The Teachers' Scrounge

News and comments from the world of public education. A middle school math teacher shared what he learned today.

Thursday, May 1, 2008

It's something in the water

"This year's 5th-grade class is one of the best in years."

"Wait til you get these 8th-graders, they are something else."

Teachers trade these comments, and there are plenty of opinions over whether we should engage in this kind of talk. Having preconceived notions can be bad, or just part of good preparation. But is there any truth to these trends? Can terrific or terrible students really be clustered by age? Are students like wine -- there are years to savor and years to put on the bargain rack?

Certainly each group of students is different. My third year of teaching was filled with some of the most caring students I've ever encountered. They weren't geniuses, but the fact that they cared and tried their best meant they earned some of the highest scores I've ever seen. My eighth year teaching was filled with apathetic students who felt entitled to everything -- even the stuff on my desk.

Maybe they got a bad teacher in 3rd grade, maybe our impression is shaded by one or two students, maybe these are just the natural deviations from the norm.

Data! Average PSAT scores over the last 6 years are fairly consistent. Changes are usually less than a percentage point. Well, let's look more locally. Maybe my batch of geniuses are balanced by a batch of troublemakers in Denver.

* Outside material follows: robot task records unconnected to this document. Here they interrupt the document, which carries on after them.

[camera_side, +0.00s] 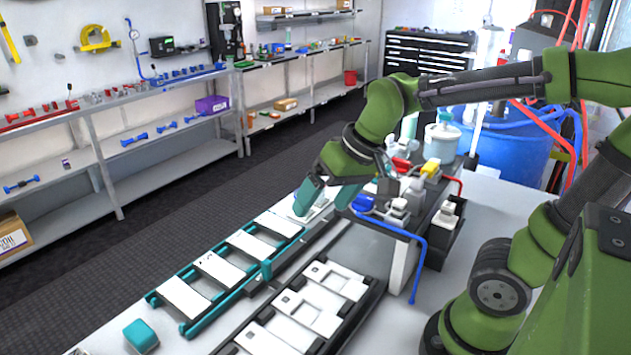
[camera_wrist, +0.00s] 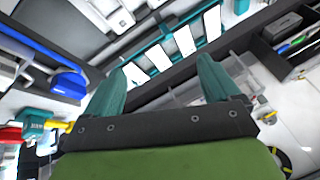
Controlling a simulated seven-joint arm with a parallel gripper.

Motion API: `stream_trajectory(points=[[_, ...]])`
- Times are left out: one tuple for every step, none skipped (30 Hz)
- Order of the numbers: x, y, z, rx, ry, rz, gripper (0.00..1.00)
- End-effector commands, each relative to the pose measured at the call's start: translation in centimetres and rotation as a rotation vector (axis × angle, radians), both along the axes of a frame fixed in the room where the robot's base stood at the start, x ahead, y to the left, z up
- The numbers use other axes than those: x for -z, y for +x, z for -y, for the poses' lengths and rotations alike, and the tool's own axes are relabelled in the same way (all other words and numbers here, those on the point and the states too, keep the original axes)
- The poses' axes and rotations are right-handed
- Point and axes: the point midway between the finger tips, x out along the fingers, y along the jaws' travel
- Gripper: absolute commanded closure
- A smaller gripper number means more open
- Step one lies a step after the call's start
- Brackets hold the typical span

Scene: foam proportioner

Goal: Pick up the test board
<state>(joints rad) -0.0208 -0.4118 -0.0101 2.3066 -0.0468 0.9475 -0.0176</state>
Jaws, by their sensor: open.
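Several flat white boards lie in a row across a teal rack (camera_side: 268,268); one of them is the board (camera_side: 219,269) near the rack's middle. I cannot tell which one is the test board. In the wrist view the same teal rack (camera_wrist: 152,44) and its white boards, such as the board (camera_wrist: 184,41), show beyond my fingertips. My gripper (camera_side: 325,196) is above the far end of the rack, with its teal fingers pointing down. In the wrist view my gripper (camera_wrist: 158,74) is open, with nothing visible between the fingers.
A black tray (camera_side: 352,318) with white plates with openings lies right of the rack. Bottles and fittings with a blue hose (camera_side: 418,262) stand close right of my gripper. A small teal block (camera_side: 140,336) sits at the near left. Shelves (camera_side: 170,170) line the far wall.

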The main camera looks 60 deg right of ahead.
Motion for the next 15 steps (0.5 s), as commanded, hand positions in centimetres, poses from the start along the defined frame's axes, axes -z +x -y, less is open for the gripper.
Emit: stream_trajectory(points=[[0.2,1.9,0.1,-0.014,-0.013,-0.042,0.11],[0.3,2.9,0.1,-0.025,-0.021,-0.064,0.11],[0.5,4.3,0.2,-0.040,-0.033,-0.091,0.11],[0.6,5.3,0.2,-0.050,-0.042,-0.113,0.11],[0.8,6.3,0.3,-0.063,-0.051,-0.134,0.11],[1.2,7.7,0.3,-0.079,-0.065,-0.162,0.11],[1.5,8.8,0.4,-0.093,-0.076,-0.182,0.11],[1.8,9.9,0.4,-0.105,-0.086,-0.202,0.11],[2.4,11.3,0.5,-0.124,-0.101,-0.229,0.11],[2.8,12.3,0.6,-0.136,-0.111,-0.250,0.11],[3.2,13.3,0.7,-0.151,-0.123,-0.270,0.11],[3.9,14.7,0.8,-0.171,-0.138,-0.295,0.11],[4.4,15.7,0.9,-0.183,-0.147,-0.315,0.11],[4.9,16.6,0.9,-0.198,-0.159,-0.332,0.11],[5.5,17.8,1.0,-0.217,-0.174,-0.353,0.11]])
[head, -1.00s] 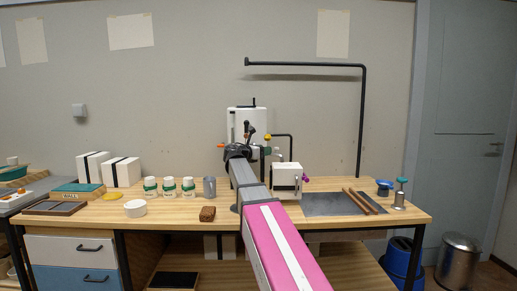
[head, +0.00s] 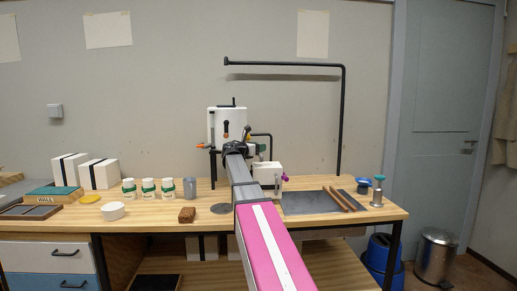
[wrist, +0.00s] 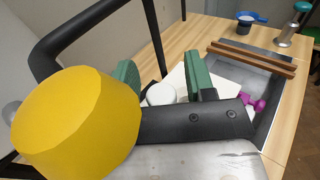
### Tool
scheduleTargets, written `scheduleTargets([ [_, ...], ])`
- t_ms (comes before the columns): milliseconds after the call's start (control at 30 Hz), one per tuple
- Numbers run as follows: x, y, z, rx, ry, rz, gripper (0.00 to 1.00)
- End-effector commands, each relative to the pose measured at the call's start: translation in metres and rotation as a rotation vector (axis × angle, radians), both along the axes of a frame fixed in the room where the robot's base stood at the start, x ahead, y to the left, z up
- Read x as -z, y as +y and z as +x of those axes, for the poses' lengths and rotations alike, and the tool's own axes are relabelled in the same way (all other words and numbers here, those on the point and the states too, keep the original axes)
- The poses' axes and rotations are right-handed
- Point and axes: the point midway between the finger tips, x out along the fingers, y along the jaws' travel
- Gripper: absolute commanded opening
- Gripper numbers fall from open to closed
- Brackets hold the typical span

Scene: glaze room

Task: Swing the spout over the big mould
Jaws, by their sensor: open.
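My gripper (wrist: 163,85) shows two green-padded fingers standing apart in the wrist view; nothing is clearly held between them. In the head view its dark end is in front of the white tank (head: 227,118). A black bent pipe, apparently the spout (head: 262,135), extends right from the tank and bends down behind a white block (head: 267,173) with a purple knob. In the wrist view a thick black pipe (wrist: 85,32) passes close by on the left, beside a large yellow knob (wrist: 75,120). White blocks with black straps (head: 100,174) stand at left; I cannot tell which is the big mould.
A tall black pipe frame (head: 342,120) rises behind the bench.

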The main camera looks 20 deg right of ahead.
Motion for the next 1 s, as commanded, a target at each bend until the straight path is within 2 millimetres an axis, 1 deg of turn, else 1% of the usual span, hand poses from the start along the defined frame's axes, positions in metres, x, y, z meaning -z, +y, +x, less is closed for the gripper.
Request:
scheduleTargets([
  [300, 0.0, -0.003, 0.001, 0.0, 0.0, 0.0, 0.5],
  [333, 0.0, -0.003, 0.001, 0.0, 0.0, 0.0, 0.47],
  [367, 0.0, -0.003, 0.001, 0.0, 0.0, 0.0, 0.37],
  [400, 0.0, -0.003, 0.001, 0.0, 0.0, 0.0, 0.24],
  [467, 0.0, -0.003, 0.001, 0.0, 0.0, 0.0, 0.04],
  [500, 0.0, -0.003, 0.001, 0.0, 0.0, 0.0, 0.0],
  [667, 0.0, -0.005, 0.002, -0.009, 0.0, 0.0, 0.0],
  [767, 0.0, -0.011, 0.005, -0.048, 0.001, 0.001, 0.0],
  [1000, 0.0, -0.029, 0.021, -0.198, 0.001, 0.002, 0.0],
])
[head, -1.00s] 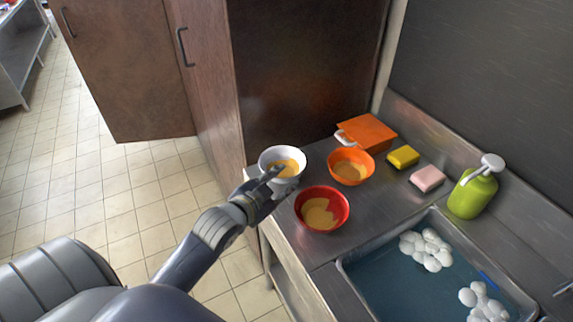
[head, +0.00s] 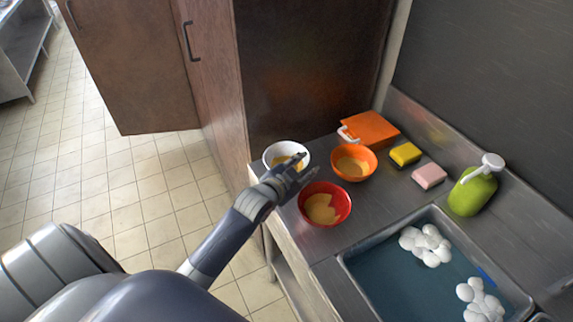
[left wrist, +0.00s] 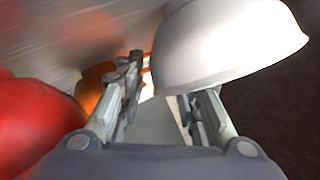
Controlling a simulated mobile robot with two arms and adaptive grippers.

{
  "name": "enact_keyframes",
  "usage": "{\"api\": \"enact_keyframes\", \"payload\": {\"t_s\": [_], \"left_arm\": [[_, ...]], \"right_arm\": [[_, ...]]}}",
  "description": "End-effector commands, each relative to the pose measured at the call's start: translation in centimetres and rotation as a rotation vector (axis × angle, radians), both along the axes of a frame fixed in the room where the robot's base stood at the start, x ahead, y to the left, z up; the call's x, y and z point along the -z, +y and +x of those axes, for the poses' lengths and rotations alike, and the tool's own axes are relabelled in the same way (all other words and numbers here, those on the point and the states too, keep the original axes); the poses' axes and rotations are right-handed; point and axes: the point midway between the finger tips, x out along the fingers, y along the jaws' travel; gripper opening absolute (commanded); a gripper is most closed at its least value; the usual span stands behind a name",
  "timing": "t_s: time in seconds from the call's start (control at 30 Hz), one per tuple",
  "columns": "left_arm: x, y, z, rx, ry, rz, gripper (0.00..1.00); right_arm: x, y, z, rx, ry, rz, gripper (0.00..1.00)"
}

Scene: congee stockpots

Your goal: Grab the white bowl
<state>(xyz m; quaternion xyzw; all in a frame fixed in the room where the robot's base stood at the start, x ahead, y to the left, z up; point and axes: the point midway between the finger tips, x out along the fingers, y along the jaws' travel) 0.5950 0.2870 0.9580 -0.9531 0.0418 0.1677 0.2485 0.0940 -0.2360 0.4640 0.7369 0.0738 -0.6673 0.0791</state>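The white bowl (head: 284,147) stands near the left end of the steel counter with yellowish food in it. My left gripper (head: 307,163) is over its right front side in the head view and hides part of it. In the left wrist view the gripper's two fingers (left wrist: 160,85) are spread with a gap between them. The white bowl (left wrist: 230,45) fills the upper right there and overlaps the right finger's tip. I cannot tell whether it touches. My right gripper is not in view.
A red bowl (head: 341,205) stands just right of my left gripper, close to the fingers. An orange bowl (head: 368,155) stands behind it.

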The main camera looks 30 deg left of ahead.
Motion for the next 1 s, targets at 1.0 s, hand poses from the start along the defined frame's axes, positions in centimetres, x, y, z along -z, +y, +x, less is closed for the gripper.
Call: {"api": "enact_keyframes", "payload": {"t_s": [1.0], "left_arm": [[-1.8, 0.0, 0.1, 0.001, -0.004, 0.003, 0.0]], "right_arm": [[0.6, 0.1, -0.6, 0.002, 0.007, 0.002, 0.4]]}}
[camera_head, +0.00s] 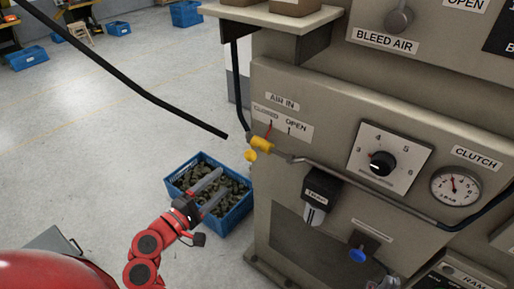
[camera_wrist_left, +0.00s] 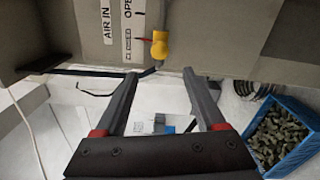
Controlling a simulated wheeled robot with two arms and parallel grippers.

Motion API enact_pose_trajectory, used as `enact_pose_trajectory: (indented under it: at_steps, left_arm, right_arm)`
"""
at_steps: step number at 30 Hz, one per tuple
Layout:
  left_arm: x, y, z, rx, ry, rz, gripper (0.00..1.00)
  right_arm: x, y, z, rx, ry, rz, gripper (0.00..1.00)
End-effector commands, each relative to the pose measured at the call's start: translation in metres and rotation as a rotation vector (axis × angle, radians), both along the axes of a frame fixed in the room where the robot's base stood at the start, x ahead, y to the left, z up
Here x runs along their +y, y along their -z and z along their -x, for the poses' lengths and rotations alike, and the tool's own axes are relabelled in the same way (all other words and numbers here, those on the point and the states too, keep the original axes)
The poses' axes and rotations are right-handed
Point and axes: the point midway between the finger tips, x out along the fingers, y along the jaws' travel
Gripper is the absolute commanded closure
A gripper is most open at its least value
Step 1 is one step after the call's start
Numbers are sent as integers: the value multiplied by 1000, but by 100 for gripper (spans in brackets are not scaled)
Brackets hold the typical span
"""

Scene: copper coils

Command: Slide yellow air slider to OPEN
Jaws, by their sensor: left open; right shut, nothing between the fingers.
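The yellow air slider (camera_head: 262,143) sits on the pipe at the left edge of the grey machine panel, just under the AIR IN label with CLOSED and OPEN (camera_head: 283,124). A red mark by it stands nearer the CLOSED side. In the left wrist view the yellow slider (camera_wrist_left: 160,46) lies ahead of the fingertips. My left gripper (camera_head: 223,180) is open and empty, below and to the left of the slider and apart from it; its fingers also show in the left wrist view (camera_wrist_left: 160,74). My right gripper is not in view.
A blue crate (camera_head: 245,208) of dark metal parts stands on the floor behind my left gripper. The panel also bears a black dial (camera_head: 382,163), a gauge (camera_head: 457,187), a black-topped filter (camera_head: 320,190) and a blue knob (camera_head: 357,255).

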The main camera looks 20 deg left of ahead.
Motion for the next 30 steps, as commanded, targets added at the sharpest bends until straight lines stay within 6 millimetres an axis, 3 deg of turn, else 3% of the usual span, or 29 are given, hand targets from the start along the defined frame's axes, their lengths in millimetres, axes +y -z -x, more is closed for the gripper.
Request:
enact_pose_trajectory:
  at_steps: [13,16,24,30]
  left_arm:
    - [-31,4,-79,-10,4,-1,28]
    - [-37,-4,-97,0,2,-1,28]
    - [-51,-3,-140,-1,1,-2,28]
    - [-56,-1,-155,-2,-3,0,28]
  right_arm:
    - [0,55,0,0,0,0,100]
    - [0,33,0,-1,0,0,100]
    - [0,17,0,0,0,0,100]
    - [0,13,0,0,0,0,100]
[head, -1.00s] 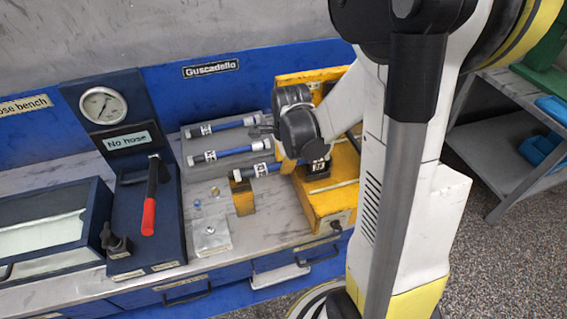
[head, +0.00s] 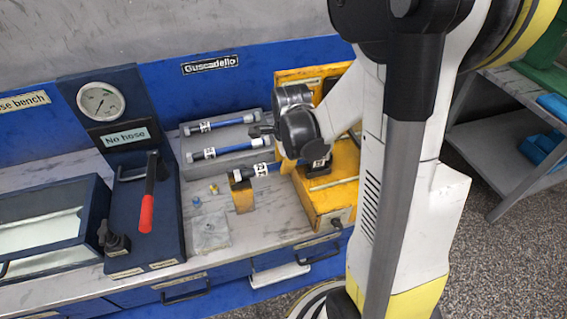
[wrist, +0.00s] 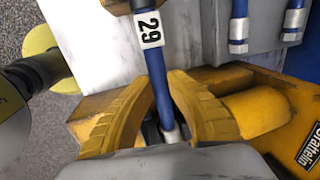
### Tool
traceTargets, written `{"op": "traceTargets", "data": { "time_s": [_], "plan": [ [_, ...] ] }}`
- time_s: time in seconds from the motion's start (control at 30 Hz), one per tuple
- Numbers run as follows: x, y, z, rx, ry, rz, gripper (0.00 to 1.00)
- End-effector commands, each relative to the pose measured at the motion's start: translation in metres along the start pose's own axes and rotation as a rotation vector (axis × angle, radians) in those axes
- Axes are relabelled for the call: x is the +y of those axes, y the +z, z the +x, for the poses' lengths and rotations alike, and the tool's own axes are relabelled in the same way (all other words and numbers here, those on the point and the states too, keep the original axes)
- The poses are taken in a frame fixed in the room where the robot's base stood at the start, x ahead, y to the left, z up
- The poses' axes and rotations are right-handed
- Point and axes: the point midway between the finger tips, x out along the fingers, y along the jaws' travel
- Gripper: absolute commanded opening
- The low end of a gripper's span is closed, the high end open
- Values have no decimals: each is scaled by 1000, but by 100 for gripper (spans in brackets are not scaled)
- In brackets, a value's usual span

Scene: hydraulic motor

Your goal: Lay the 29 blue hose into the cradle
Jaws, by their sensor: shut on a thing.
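The blue hose with the white 29 label (wrist: 149,30) runs lengthwise through the wrist view. My gripper (wrist: 160,98) has a yellow ridged finger on each side of it and is shut on it. In the head view the hose (head: 274,167) lies nearly level, and my gripper (head: 290,160) holds it near its right part. The hose's left end is at the top of a small yellow post (head: 243,197), which looks like part of the cradle. I cannot tell whether they touch. The right end is partly hidden by my arm and the yellow fixture (head: 322,205).
Two other blue hoses (head: 212,126) (head: 220,151) lie on a grey rack behind. A dark test stand with a gauge (head: 101,102) and red-handled lever (head: 147,212) stands left. Small fittings and a pale plate (head: 209,233) lie in front of the rack.

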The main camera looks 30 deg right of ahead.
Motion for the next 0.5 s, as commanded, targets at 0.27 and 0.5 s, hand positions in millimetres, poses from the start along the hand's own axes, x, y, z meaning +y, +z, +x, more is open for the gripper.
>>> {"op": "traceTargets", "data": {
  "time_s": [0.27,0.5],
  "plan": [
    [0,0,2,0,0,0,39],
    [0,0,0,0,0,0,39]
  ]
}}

I looked up TAKS data from my alma mater for the last five years. There certainly are big swings from one year to the next. As much as 18 percentage points. You can even track one class as they move from one grade to the next, consistently performing above (or below) the average.

So while I have no idea what causes these spikes in the data, at least when we get a group of headaches we can comfort ourselves that next year is different.